Data shown:

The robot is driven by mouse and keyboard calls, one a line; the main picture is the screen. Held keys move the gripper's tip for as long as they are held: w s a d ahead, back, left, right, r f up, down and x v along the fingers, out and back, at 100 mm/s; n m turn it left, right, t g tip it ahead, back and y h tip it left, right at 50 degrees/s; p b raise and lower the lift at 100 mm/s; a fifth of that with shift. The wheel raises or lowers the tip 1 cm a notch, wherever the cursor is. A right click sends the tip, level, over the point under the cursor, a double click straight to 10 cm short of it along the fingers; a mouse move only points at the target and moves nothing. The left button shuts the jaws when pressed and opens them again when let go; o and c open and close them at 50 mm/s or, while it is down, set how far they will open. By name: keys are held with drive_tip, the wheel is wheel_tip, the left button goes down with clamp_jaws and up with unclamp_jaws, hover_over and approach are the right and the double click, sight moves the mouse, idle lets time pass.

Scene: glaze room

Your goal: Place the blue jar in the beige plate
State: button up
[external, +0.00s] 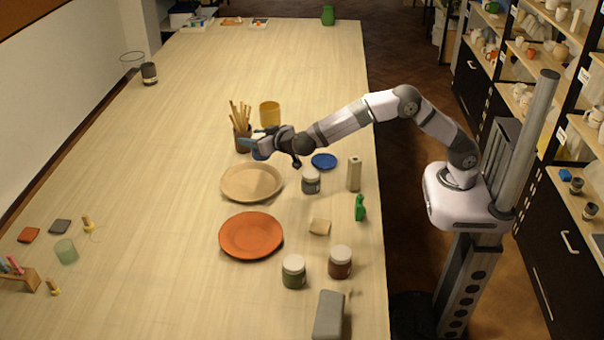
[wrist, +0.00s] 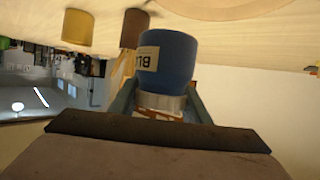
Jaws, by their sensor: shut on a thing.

Exercise: Transcribe all the lines above exactly, apart from the pictures.

Answer to this problem:
The robot is driven by mouse and keyboard calls, one a line; the main picture is the screen. Held keys move the gripper's tip for as long as they are held: w s a d ahead, back, left, right, r f up, down and x v along the fingers, out and back, at 100 mm/s; n m turn it left, right, t g tip it ahead, back and y h tip it left, right at 50 degrees/s; p b raise and lower the lift at 100 mm/s; a fifth of that with shift. The wheel raises or lowers the tip 1 cm a notch, wherever the cursor is. A right click sends the tip, level, over the point under the cursor, a double click straight to 10 cm short of it along the fingers; a mouse move only points at the target and moves nothing. The left button shuts the jaws when pressed and opens them again when let go; o and c open and close them at 50 mm/s or, while it is down, set how far they will open. By name: keys are held with drive_tip, the wheel is wheel_tip, the left button goes down with clamp_jaws and up with unclamp_jaws, hover_over and approach are the right and the double click, sight moves the mouse, idle lets time pass.

Scene: glaze room

Your goal: Place the blue jar in the beige plate
State: button up
[external, +0.00s] 
[wrist, +0.00s] 
Jaws, by their sensor: shut on a thing.

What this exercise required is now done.